Today I dragged myself out of bed late and put off cleaning the floor of the house until after I’d whittled new rawl plugs for the towel rail which keeps falling off the wall in the bathroom.
After sweeping up most of the sawdust and wood shavings I set off to the computer lab… to pick up a galvanized bucket with mop-squeezing attachment. There were a supprising number of teachers present for a Saturday. I told them I wanted to borrow the bucket and one said incredulously:
“you’re going to wash your house?”
and another — female — said:
“you should contract me!”
I looked at her:
“You want to wash my house?”
and I walked off clanking my bucket behind me.
“Why don’t you want me to clean your house?” she shouted behind me.
I just laughed.
Later, while watching the spiders running up the walls in fear (I let them live: they help catch mosquitos) I started to wonder. Its a hot day and the water I was cleaning with would evaporate on the floor . The fluff balls under the sofa would get blown about by the wind from the open front door. I was struggling to keep ahead of the elements .

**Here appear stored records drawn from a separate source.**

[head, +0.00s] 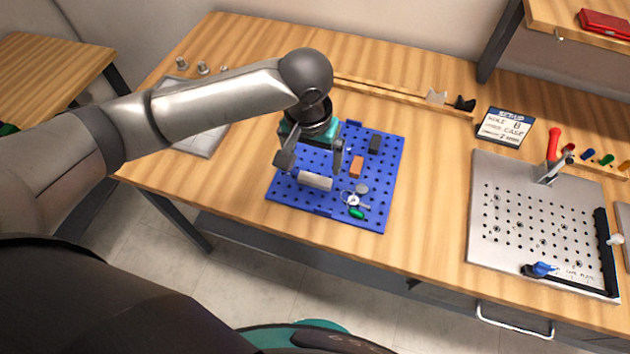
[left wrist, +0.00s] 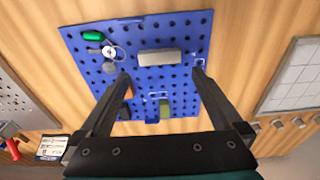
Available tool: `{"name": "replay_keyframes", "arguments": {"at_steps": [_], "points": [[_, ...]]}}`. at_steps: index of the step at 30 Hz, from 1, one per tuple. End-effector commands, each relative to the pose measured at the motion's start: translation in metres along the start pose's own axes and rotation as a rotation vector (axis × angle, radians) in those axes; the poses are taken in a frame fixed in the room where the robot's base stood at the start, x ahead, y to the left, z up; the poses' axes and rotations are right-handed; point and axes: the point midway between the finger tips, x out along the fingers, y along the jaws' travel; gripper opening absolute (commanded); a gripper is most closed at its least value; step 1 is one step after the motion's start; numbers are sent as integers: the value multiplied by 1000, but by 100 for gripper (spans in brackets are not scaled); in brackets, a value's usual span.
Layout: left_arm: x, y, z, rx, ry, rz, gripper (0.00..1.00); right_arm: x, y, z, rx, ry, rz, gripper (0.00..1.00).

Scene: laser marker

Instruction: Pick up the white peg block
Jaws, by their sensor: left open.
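The white peg block (head: 315,181) lies on the blue pegboard (head: 384,212), near its front left part in the head view. It is a pale, elongated block, and it also shows in the left wrist view (left wrist: 159,57). My left gripper (head: 311,166) is open and empty above the board, with its fingers pointing down. In the left wrist view the block lies just beyond the fingertips (left wrist: 160,74), across the gap between them. Whether the fingers are level with the block I cannot tell. My right gripper is not in view.
An orange block (head: 356,167), a dark block (head: 375,144), a grey disc (head: 362,188), a ringed item (head: 350,199) and a green piece (head: 357,213) share the board. A metal hole plate (head: 485,245) is at right, a grey gridded plate (head: 205,140) at left. Bare wood lies between board and hole plate.

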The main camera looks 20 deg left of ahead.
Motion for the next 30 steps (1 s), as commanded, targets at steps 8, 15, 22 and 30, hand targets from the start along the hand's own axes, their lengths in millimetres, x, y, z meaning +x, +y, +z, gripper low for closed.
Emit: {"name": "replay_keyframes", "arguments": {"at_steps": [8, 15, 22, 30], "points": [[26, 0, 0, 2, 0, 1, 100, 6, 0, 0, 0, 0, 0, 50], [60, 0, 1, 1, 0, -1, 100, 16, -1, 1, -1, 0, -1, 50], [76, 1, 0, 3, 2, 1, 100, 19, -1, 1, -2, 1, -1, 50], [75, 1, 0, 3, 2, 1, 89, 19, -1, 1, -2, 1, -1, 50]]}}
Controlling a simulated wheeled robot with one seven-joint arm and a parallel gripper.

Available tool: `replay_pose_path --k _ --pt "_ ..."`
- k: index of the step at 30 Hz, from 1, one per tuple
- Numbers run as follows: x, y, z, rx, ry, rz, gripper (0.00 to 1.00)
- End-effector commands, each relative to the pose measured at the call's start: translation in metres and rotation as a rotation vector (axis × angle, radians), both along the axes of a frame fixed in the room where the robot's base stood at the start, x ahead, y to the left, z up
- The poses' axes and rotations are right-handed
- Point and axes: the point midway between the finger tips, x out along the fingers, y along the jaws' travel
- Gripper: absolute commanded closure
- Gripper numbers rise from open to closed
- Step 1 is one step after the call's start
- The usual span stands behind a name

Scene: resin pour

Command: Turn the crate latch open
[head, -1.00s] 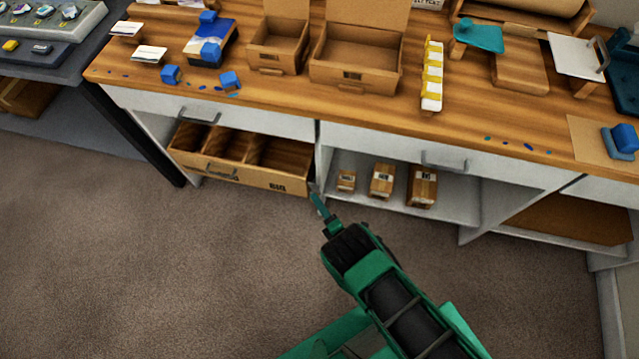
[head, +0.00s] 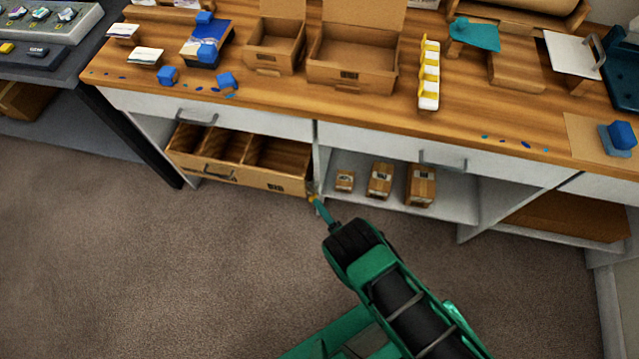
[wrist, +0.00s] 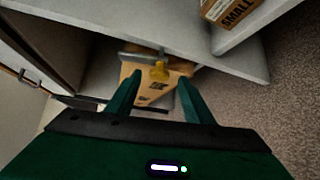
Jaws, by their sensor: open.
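The wooden crate (head: 245,182) sits in the left bay under the bench, its open top showing compartments and a dark handle on its front. A small yellow latch (head: 312,198) shows at the crate's right end. In the wrist view the latch (wrist: 159,71) stands out from the crate's face (wrist: 152,92), between and just beyond my two fingers. My gripper (wrist: 160,82) is open and empty, with a green finger on each side of the latch's line. In the head view my gripper (head: 321,209) reaches the crate's right end, beside the latch; whether it touches cannot be told.
A white divider panel (head: 320,162) stands right beside the crate. Several small cartons (head: 381,181) sit on the shelf to the right. The wooden bench top (head: 300,97) above holds open boxes and blue blocks. The carpet (head: 130,270) in front is clear.

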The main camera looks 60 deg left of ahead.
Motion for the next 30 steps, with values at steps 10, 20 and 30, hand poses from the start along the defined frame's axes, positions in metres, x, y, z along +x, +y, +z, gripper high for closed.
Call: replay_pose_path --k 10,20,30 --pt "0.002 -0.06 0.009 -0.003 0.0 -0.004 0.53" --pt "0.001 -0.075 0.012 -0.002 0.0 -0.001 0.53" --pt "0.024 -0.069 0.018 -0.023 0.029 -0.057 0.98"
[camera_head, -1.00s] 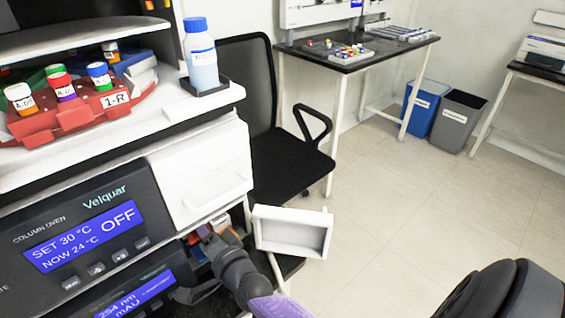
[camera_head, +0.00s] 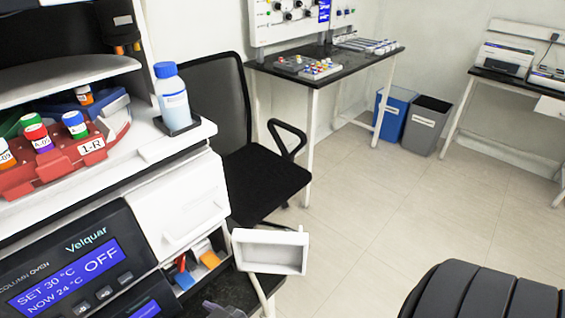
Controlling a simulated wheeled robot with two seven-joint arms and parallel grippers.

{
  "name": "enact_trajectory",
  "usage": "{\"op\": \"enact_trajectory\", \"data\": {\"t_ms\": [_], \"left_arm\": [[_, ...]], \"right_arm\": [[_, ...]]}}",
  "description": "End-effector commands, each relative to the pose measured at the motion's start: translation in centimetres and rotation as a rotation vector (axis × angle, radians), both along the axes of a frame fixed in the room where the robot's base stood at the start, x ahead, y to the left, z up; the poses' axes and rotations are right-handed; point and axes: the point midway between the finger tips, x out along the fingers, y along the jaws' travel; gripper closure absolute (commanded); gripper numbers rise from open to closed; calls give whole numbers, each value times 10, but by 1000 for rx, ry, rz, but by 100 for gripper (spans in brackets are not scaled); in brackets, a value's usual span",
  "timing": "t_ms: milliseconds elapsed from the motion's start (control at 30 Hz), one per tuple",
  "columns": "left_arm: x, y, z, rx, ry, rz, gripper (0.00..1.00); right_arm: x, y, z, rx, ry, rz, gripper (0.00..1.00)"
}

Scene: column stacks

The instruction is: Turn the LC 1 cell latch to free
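The LC 1 stack stands at the left, though no LC 1 label is readable. Below the white oven door (camera_head: 178,212) is an open bay. In it I see a small red part (camera_head: 181,264), a blue part (camera_head: 185,281) and an orange-and-white part (camera_head: 208,256). I cannot tell which of these is the cell latch or how it is turned. A white open door (camera_head: 270,250) hangs at the bay's right. A grey-purple piece, seemingly my right gripper (camera_head: 222,310), shows at the bottom edge, below and apart from the bay. Its fingers are not clear. My left gripper is out of view.
A black chair (camera_head: 265,175) is behind the open door. Blue (camera_head: 393,115) and grey (camera_head: 426,128) bins stand further back.

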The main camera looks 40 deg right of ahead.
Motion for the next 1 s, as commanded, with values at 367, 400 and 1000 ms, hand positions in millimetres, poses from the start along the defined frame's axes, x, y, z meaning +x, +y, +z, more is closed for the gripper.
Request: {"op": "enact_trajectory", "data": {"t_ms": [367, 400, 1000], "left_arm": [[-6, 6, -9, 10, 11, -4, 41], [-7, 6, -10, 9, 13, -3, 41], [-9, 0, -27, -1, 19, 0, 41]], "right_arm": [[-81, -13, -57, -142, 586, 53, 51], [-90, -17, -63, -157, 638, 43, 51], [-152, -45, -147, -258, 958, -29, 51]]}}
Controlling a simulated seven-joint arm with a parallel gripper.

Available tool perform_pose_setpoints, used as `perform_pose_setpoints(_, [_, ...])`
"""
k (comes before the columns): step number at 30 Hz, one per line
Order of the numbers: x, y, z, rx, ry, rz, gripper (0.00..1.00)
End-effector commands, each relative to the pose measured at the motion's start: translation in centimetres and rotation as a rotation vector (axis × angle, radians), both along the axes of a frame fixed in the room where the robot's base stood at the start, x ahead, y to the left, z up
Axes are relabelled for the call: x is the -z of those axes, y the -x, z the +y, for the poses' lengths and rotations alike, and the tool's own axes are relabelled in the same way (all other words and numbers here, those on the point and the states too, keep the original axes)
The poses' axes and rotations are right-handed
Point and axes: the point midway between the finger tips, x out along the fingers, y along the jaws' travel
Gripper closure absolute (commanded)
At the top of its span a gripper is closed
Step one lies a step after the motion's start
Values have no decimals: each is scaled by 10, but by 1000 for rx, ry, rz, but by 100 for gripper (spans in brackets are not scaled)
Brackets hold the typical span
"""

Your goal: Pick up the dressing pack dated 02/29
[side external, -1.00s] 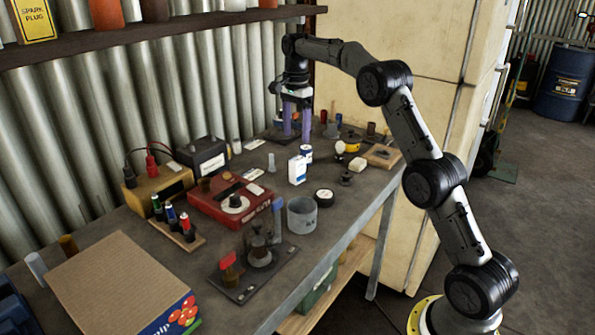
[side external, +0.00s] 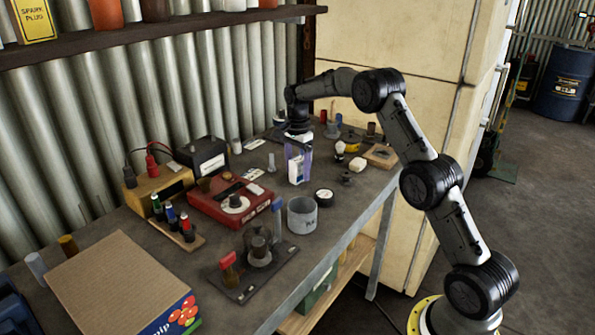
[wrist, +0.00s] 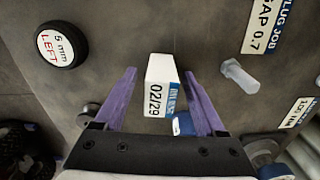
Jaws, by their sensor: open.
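The dressing pack is a small white box with a blue panel and "02/29" printed on it; it stands on the workbench in the wrist view (wrist: 160,80). It also shows in the side external view (side external: 295,170). My gripper (wrist: 160,88) has two purple fingers, one on each side of the pack, with a visible gap to each. The fingers are open and hold nothing. In the side external view my gripper (side external: 298,160) is low over the bench at the pack, and its fingers partly cover it.
A round black tin marked "5 mm LEFT" (wrist: 62,45) lies left of the pack. A blue-and-white object (wrist: 184,123) sits close by the right finger. A pale bolt (wrist: 240,75) lies to the right. A red case (side external: 230,200) and grey cup (side external: 302,215) stand on the bench.

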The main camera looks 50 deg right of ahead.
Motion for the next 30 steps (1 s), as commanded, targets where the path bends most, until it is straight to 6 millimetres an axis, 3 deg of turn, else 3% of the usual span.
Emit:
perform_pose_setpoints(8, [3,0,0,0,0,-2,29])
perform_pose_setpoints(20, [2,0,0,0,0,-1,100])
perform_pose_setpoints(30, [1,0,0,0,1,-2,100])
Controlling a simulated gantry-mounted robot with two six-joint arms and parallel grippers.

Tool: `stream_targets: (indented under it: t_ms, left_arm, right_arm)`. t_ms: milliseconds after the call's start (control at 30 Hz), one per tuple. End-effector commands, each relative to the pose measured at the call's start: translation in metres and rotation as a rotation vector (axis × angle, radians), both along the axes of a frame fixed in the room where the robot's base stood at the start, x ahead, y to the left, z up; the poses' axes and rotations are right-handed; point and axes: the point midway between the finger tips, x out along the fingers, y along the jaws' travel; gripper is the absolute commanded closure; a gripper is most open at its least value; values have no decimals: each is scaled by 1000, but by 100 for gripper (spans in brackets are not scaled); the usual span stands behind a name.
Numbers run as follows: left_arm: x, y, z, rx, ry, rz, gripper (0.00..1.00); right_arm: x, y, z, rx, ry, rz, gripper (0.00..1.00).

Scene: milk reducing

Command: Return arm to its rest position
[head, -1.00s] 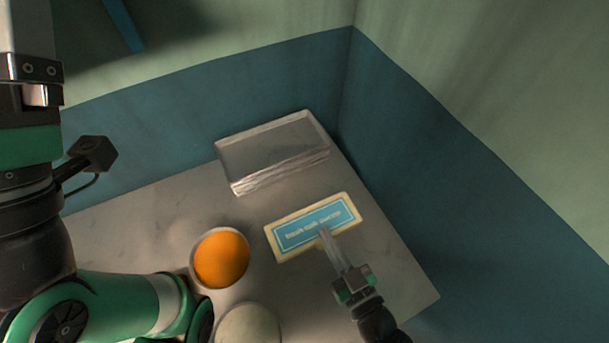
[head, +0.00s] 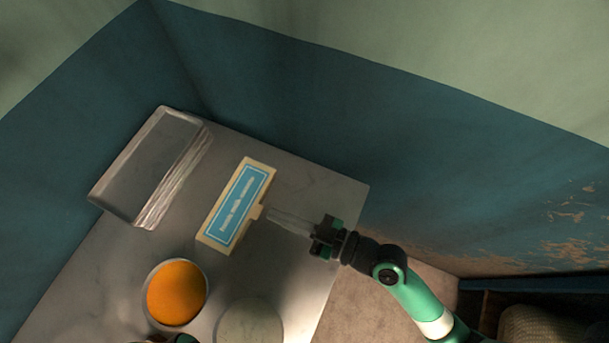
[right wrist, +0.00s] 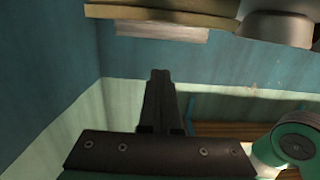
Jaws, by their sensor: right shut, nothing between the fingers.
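My right gripper (head: 270,215) is shut and empty in the head view. Its pale fingers point left, with the tips beside the right edge of a cream box with a blue label (head: 236,204); I cannot tell whether they touch it. The right arm comes in from the lower right. In the right wrist view the dark fingers (right wrist: 160,74) lie together with nothing between them.
A grey table (head: 318,182) holds a clear-sided tray (head: 150,165), a bowl of orange stuff (head: 176,292) and a pale round thing (head: 250,322) at the front. Blue-green walls (head: 300,85) stand behind. Open floor (head: 375,290) lies right of the table.

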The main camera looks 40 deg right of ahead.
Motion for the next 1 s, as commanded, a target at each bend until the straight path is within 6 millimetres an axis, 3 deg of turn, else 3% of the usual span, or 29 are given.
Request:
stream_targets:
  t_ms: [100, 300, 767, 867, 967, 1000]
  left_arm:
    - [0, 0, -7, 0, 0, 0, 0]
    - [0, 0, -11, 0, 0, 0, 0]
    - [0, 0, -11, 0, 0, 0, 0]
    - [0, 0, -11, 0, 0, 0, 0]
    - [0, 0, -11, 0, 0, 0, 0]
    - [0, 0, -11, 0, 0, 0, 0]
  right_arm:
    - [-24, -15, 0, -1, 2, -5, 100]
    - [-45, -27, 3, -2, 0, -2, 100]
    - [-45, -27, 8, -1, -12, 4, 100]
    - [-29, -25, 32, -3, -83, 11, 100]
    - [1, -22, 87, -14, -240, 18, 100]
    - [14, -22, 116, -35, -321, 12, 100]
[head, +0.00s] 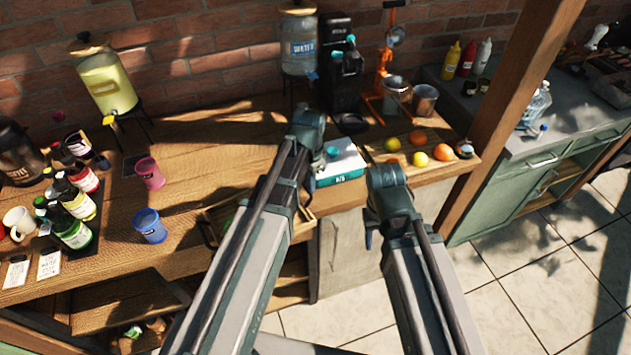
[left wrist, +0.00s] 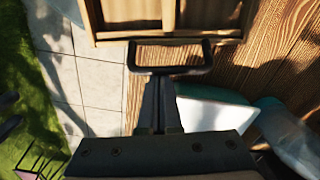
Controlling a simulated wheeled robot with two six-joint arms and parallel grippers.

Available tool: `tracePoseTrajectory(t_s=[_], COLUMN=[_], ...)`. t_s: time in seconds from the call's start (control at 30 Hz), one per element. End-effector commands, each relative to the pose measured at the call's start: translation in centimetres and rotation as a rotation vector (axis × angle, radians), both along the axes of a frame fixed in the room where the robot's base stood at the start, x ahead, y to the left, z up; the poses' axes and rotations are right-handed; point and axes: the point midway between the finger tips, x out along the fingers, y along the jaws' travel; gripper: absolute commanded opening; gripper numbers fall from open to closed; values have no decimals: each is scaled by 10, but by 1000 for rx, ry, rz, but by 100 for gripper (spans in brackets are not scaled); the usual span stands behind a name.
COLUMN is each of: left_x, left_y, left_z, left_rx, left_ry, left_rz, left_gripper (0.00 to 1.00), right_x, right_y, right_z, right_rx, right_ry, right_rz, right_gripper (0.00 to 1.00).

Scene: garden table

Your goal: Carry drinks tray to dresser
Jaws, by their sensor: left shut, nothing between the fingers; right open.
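The wooden tray (head: 306,222) sits on the wooden counter (head: 215,160), mostly hidden behind my left arm in the head view. In the left wrist view the tray's rim (left wrist: 110,35) and its dark end handle (left wrist: 172,69) show clearly. My left gripper (left wrist: 160,82) is shut and empty, its fingertips overlapping the handle in the picture; I cannot tell whether they touch it. The head view hides this gripper behind the arm.
A white and teal box (head: 340,168) stands close beyond the tray's right end. Bottles (head: 72,225), a pink cup (head: 149,173) and a blue cup (head: 149,225) stand left. A fruit board (head: 400,150) lies right, near a wooden post (head: 505,95). Tiled floor (head: 520,300) is clear.

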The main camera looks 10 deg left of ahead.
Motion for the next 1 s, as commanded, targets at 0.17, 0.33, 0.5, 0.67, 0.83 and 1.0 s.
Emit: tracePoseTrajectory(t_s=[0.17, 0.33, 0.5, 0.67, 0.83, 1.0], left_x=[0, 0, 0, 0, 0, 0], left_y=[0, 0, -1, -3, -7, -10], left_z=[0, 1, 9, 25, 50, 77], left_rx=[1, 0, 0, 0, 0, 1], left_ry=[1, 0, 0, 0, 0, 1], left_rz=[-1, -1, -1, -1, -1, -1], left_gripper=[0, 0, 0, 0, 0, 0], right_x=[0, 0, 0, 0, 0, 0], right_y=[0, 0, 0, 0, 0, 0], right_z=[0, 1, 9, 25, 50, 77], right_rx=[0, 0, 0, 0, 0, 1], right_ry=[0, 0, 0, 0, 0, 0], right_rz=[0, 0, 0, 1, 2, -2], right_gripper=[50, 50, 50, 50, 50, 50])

. o O (why didn’t I want my colleague to clean my house for me?)
I think its because she’s my colleague: She’s my equal. My perception of British culture (correct me if I’m getting this wrong, Britts) is that we employ inferiors to do our cleaning. Philippino maids … Kenyans perhaps. With all the weight of British colonial occupation of Kenya behind me, I’m not sure I want to employ someone to be my cleaner — because I’m thinking of cleaning as somehow inferior to teaching IT. And I don’t want to subjugate my colleagues.
Perhaps in Kenya cleaning and teaching are both equally regarrded ways to make a few bob.
I’m not sure, but I like the idea of that.